[start of Supplied material]

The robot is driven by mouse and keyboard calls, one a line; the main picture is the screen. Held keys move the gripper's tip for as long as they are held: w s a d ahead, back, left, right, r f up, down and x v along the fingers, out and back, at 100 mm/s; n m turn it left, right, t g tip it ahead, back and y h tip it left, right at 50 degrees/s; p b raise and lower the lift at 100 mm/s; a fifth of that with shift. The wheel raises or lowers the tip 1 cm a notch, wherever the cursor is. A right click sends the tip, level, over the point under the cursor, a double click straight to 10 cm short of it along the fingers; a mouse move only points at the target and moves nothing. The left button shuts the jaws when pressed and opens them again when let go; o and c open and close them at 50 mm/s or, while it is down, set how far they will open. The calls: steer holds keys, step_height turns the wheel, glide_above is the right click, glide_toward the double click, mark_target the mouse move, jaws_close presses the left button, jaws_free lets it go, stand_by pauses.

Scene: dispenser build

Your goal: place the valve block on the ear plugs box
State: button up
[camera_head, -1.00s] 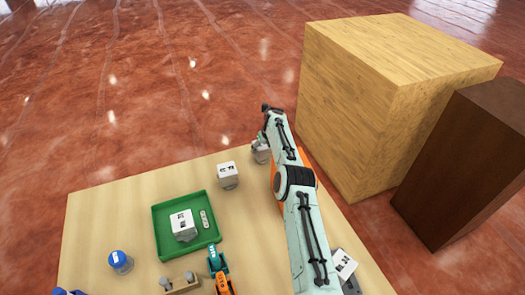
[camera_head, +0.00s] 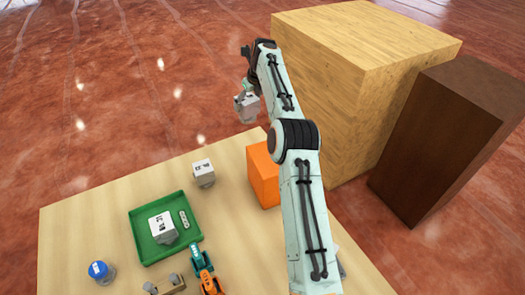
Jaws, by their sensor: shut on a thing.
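My gripper (camera_head: 249,90) is shut on a small grey block, which I take to be the valve block (camera_head: 246,108). It hangs in the air beyond the table's far edge, with its upper part partly hidden by the fingers. An orange box (camera_head: 262,176) stands upright on the table, below and to the right of the held block, partly covered by my arm. I take it to be the ear plugs box, though no label can be read. The block is apart from the box.
A grey block with a white printed top (camera_head: 204,173) stands left of the orange box. A green tray (camera_head: 137,221) holds a similar block (camera_head: 163,229) and a small pale strip. A blue-capped jar (camera_head: 102,271) and orange-teal tool (camera_head: 203,266) lie nearer. Large wooden blocks (camera_head: 375,60) stand right.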

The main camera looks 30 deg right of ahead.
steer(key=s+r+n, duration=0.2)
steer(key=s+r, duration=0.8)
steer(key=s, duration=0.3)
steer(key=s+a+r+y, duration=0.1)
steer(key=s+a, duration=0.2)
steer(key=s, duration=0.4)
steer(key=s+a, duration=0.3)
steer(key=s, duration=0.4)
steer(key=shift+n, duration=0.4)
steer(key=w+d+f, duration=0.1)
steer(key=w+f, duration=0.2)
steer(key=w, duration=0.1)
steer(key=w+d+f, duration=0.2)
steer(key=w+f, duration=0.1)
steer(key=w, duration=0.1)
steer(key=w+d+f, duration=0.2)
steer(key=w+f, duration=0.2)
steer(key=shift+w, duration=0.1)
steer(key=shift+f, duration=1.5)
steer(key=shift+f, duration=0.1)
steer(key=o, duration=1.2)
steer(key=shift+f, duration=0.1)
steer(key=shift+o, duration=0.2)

[end of Supplied material]

Copy all lines from the material that include "button".

● Reply to the exercise:
The robot is driven by mouse and keyboard calls, one a line; the main picture is the screen. Held keys move the gripper's tip for as long as they are held: w s a d ahead, back, left, right, r f up, down and x v along the fingers, out and back, at 100 mm/s; n m turn it left, right, t g tip it ahead, back and y h tip it left, right at 50 degrees/s; p b raise and lower the lift at 100 mm/s; a fifth of that with shift. The wheel raises or lowers the tip 1 cm a notch, wherever the cursor is. A right click sends the tip, level, over the point under the cursor, a double click straight to 10 cm short of it along the fingers; a mouse move only points at the target and moves nothing. The left button shuts the jaws when pressed and opens them again when let go; o and c open and close them at 50 mm/s or, while it is down, set how far they will open. The calls: steer holds keys, step_height turns the wheel, glide_above is the right click, glide_toward the double click, mark_target the mouse move, jaws_close presses the left button, jaws_free lets it go, stand_by pauses.
State: button up

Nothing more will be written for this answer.